The University awarded a contract to build the spacecraft to Rocket Lab in November 2020 and in August 2021, a target launch date was set for October 2024.
“The payload on this spacecraft, the instrument set, is eight kilos. The entire spacecraft together is 525, so we’re sending 516 kilos of other stuff in order to get the eight kilos to Mars and that’s primarily because it’s really difficult to get from Earth orbit to Mars,” Mandy said. “The reason we’re going from Earth orbit to Mars is because we wanted to allow NASA to have as wide a range of possible launch options. Which, by the way, I think is a very cool achievement.”
Because the mission had a goal of launching by 2024 to capitalize on the optimal planetary launch window, that didn’t leave Rocket Lab with much time to work.
“The typical timeline for a Mars mission is a decade. Big missions like [Mars Sample Return], MSR started in 2002, so it’s already been over two decades. That’s the normal pace for an interplanetary mission,” Mandy said. “We had three-and-a-half years for everything.”
Mandy said everything about the design and execution of the two spacecraft was meant to stay within their means for both budget and time. He said the goal was creating “uncompromising efficiency.”
“There’s really nothing on the satellite that’s extraneous or complicated or unneeded,” Mandy said. “We typically push the capabilities of the technical side in order to find some really good synergies.”
Mandy said Rocket Lab built the majority of these spacecraft, including most of the avionics boxes as well as the multi-layer insulation (MLI), the radios, the star trackers and the solar panels. He said the propellant tanks had the longest lead time for manufacturing and were the last pieces of the spacecraft to arrive, on July 8, 2024.
The science instruments from U.C. Berkeley sit on the tops of these two-deck spacecraft. The items that generate heat, like the avionics and the batteries, are on the top deck to be cooled. Meanwhile, the bottom deck has all the fluid lines and the propellant tanks, which needs to stay warm.
Mandy said the two-deck structure made of a carbon composite material allowed them to shift more of the mass available from the structure to the other components. He said that’s a big shift from typical industry models.
“The typical number that you give is the primary structure, the main structure, should be on the order of 20 to 25 percent of the mass of the spacecraft. When we do it our way, ours is 11 percent,” Mandy said. “Pushing composites to extremes allows us to do that.”
The basic structure for EscaPADE stems from Rocket Lab’s Explorer satellite bus. It’s one of four in its spacecraft product line, alongside Lightning, Pioneer and Photon. The selection of any given satellite bus is driven by the mission’s needed capabilities.
“The Explorer product line, which would include the mission we sent to the Moon on Capstone, or EscaPADE, have a very, very high mass fraction that is fuel. In the case of EscaPADE, it’s almost 70 percent, which is an enormous number,” Mandy said. “So, if you are the type of mission that needs a lot of delta-v, you’ll probably go for Explorer.”
The main propulsion engine is the S400-12 Biprop Thruster from Arianespace, which uses a combination of monomethylhydrazine (MMH) and dinitrogen tetroxide (NTO).
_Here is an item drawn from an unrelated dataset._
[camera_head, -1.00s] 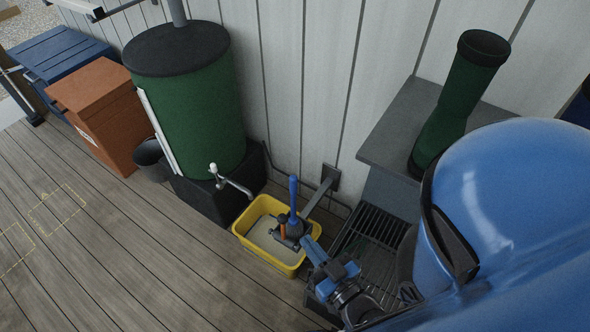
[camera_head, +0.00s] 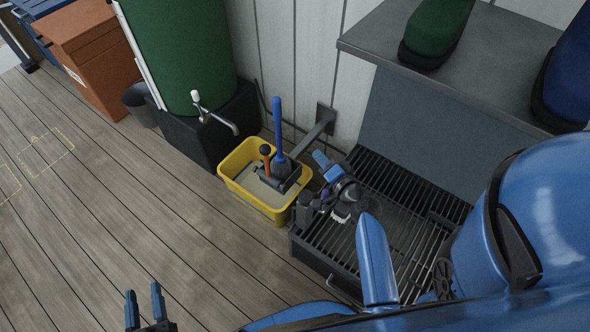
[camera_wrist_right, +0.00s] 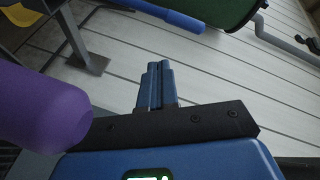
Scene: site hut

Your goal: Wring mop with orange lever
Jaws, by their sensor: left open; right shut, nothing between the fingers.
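The mop's blue handle (camera_head: 277,125) stands nearly upright in the grey wringer (camera_head: 289,181) on the yellow bucket (camera_head: 276,210). The orange lever (camera_head: 266,166) rises beside it with a dark knob on top. My right gripper (camera_head: 319,157) is shut and empty, to the right of the bucket and apart from the lever. In the right wrist view its fingers (camera_wrist_right: 156,72) are together, and a blue handle (camera_wrist_right: 165,14), likely the mop's, lies ahead of them. My left gripper (camera_head: 145,296) is open and empty over the floor at the bottom left.
A metal boot grate (camera_head: 415,230) lies below the grey bench (camera_head: 480,55), which bears green and blue boots. A wall bracket (camera_head: 313,133) reaches behind the bucket. The green water barrel's tap (camera_head: 218,118) is left of it. Open deck floor lies left.
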Mandy said they weighed a number of factors when it came to choosing which components to build and which to procure, like the engines.
“We looked at all the different options for engines that could get us [to Mars]. Rocket Lab has its own engines. We are more interested in mission success than anything else,” Mandy said. “There are these high heritage, very stable, long-duration mission engines that came out of other companies and we just picked one of those.”
Journey to Mars
Once the spacecraft complete their journey to Florida, they still have a notable, metaphorical road ahead before they’re ready for launch. Mandy said Blue and Gold will go through 21 days worth of processing, which includes another complete performance test.
After that, he and his team will take off all of the ‘remove before flight’ covers that are protecting various pieces of the spacecraft. They also need to enable and disable a variety of plugs before they get into fueling the spacecraft.
“There are four nitrogen tanks on the bottom. Those are our attitude control system tanks. Those have to be filled with nitrogen,” Mandy said. “There are two pressure tanks at the top with helium and then there’s the actual fueling itself. And once all of that is done, we’re ready.”
The twin spacecraft will then be mated to the payload adapter for Blue Origin’s New Glenn rocket ahead of its inaugural launch. Mandy said it has been an interesting process to work with a new rocket.
“It’s a new launch vehicle, which meant that the set of requirements that they had wasn’t fully defined from the beginning. And it was a process for us to work with Blue Origin and NASA LSP (Launch Services Program) as well as the program side, so NASA, Goddard and Berkeley, in order to nail things down,” he said. “Once you’re a company that has launched many, many launch vehicles, then you’ve got those well-defined, fully specked out user’s guides and Blue Origin just doesn’t have one yet, but they’re going to get there.”
The spacecraft will take roughly 11 months post-launch to make the journey to Mars. There are about seven burns leading up to what Mandy said the most important point to reach in the mission: the Mars orbit insertion burn, which will last about 700 seconds.
“Aside from being the one, critical burn, it is definitely the pucker part because once you’ve made it through MOI, we’ve got spare mass and margin on everything across the board,” Mandy said. “And gravity [is] on your side.”